On Imitation Learning of Linear Control Policies: Enforcing Stability and Robustness Constraints via LMI Conditions
This work addresses the problem of ensuring stability and robustness in imitation learning for control systems, which is incremental as it applies existing LMI techniques to a specific learning context.
The paper tackles imitation learning for linear control policies by incorporating stability and robustness constraints via linear matrix inequalities, resulting in efficient methods like projected gradient descent and ADMM that produce policies with guaranteed control-theoretic properties.

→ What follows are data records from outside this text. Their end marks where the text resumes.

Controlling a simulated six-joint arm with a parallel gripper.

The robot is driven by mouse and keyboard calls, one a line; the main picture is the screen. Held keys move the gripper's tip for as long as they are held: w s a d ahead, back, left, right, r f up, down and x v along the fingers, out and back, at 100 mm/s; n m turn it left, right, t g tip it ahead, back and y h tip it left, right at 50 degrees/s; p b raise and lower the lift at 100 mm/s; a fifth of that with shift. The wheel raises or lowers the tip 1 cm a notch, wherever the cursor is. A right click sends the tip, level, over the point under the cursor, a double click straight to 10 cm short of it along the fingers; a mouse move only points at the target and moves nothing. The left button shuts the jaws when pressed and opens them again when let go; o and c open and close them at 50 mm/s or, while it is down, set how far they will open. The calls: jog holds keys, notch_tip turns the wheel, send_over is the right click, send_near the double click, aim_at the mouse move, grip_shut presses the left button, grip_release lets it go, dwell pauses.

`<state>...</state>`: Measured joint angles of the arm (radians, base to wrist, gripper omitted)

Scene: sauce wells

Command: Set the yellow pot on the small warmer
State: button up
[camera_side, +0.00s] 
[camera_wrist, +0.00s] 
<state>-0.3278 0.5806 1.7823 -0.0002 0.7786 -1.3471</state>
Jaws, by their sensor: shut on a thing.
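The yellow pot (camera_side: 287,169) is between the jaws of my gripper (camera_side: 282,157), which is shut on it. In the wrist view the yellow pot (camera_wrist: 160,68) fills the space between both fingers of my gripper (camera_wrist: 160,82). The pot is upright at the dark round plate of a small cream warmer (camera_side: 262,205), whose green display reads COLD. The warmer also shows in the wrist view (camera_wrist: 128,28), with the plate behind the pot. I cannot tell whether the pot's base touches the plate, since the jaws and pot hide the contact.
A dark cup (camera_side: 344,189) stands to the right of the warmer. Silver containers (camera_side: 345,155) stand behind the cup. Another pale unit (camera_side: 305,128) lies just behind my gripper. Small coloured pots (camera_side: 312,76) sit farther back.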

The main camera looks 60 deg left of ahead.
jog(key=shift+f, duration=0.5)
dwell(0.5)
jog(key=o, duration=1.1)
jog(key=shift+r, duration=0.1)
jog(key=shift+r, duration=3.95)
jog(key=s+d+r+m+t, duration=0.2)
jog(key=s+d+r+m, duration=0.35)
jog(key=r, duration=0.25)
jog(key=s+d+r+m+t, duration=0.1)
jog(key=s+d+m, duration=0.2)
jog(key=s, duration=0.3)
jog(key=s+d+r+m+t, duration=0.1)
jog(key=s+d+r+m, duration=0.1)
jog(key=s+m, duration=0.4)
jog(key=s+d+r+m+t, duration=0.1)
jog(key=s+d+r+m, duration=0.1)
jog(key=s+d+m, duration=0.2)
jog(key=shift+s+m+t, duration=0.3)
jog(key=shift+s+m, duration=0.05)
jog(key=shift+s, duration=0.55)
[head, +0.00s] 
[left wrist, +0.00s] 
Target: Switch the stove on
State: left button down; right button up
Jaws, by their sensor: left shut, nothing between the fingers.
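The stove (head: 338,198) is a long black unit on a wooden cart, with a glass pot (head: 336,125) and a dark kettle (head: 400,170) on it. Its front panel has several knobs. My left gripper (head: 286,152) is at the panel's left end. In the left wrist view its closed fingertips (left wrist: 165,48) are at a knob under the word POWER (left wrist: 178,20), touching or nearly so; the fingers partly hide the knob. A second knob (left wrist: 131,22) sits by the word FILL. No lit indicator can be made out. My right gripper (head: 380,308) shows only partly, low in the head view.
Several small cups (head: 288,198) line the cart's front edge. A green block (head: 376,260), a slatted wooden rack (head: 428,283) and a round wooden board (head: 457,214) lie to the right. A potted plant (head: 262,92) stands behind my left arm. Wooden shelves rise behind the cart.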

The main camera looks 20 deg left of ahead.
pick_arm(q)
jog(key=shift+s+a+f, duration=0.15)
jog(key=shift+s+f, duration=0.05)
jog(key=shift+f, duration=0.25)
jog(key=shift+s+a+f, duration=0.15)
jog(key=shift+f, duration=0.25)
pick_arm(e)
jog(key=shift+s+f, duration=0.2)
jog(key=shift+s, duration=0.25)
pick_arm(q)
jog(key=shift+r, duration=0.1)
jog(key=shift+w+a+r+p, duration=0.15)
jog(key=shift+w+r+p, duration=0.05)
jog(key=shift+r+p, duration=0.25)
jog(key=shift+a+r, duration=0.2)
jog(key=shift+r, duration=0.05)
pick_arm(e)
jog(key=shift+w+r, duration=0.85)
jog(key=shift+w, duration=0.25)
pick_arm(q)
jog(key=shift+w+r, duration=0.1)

When applying imitation learning techniques to fit a policy from expert demonstrations, one can take advantage of prior stability/robustness assumptions on the expert's policy and incorporate such control-theoretic prior knowledge explicitly into the learning process. In this paper, we formulate the imitation learning of linear policies as a constrained optimization problem, and present efficient methods which can be used to enforce stability and robustness constraints during the learning processes. Specifically, we show that one can guarantee the closed-loop stability and robustness by posing linear matrix inequality (LMI) constraints on the fitted policy. Then both the projected gradient descent method and the alternating direction method of multipliers (ADMM) method can be applied to solve the resulting constrained policy fitting problem. Finally, we provide numerical results to demonstrate the effectiveness of our methods in producing linear polices with various stability and robustness guarantees.